Rows about robot tasks
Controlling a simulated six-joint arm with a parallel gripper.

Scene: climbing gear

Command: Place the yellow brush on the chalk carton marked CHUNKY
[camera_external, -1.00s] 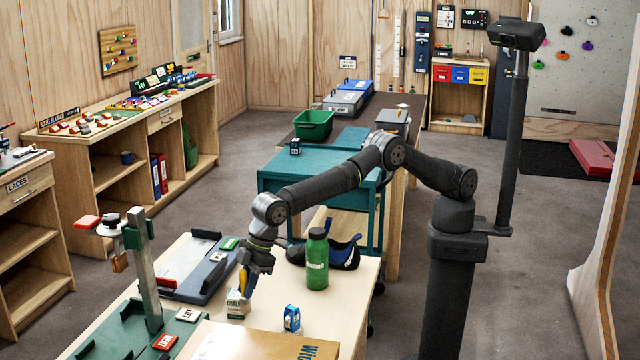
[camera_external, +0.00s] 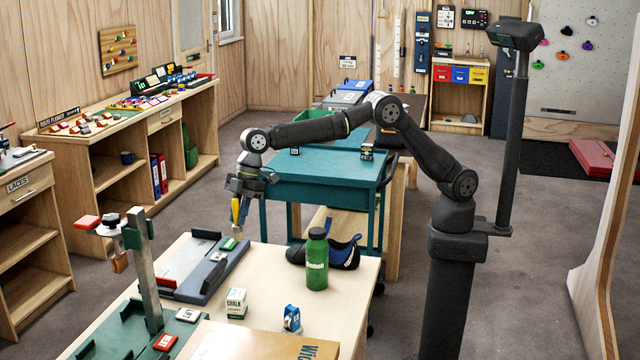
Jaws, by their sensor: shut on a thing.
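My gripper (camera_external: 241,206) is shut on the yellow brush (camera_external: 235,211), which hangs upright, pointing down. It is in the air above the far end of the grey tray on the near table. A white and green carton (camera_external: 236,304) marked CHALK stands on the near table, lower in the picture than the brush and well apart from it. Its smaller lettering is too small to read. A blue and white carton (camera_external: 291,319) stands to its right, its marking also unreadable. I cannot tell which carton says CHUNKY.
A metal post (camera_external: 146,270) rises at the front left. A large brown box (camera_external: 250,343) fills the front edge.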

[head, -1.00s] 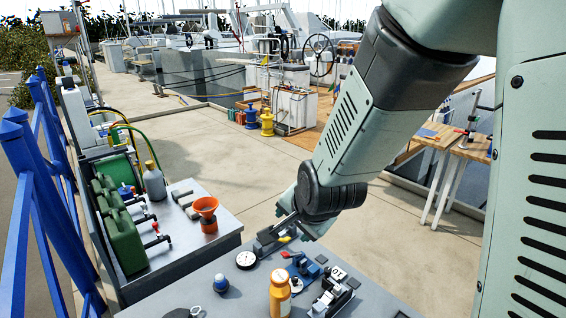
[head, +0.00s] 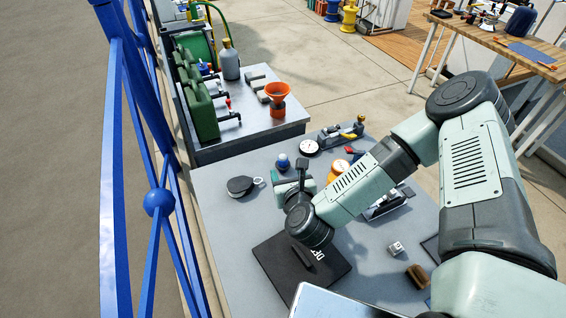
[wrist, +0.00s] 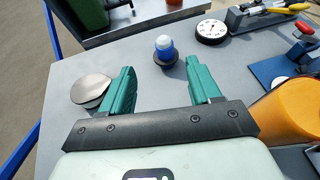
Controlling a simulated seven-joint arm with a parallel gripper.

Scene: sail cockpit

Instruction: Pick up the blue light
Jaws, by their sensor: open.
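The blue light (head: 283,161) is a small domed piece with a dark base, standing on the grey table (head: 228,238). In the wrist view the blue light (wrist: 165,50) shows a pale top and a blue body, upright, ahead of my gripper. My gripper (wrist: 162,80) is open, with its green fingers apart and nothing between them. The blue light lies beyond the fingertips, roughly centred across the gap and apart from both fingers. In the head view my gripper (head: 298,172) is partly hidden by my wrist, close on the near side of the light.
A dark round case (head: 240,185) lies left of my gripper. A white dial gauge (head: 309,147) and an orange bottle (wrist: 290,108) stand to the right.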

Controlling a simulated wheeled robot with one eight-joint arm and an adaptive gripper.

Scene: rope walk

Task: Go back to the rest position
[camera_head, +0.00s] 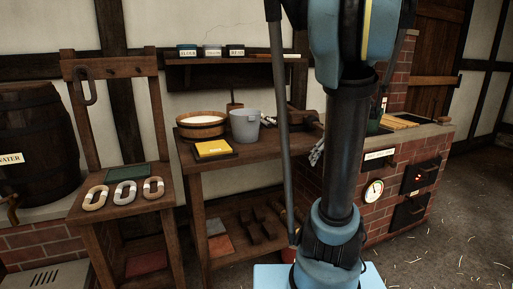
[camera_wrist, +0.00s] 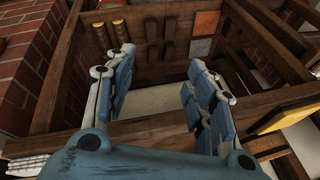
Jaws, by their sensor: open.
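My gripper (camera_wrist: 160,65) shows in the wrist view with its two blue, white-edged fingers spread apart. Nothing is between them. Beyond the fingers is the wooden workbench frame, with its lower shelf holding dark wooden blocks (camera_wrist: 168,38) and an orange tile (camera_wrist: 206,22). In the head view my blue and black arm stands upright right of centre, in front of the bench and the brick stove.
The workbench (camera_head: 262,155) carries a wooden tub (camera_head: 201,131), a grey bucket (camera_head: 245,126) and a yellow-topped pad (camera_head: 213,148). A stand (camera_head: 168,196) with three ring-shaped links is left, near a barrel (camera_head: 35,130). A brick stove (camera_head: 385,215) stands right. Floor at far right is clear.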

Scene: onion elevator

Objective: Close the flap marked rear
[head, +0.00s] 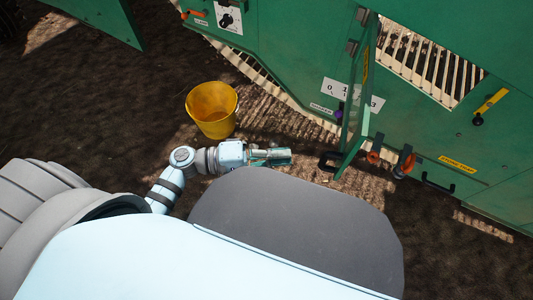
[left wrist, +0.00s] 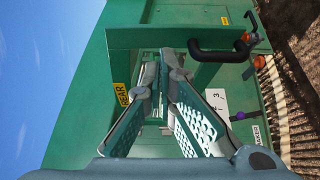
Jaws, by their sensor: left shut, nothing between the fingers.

**GIVEN REQUEST**. Give again, word for word, every line from the top of the data through the line with "[camera_external, +0.00s]", both ends included, and exclude the pictures.

**FULL SOLUTION**.
Controlling a simulated six-joint arm with a parallel gripper.

Scene: climbing gear

Command: Place the yellow brush on the chalk carton marked CHUNKY
[camera_external, -1.00s] 
[camera_external, +0.00s] 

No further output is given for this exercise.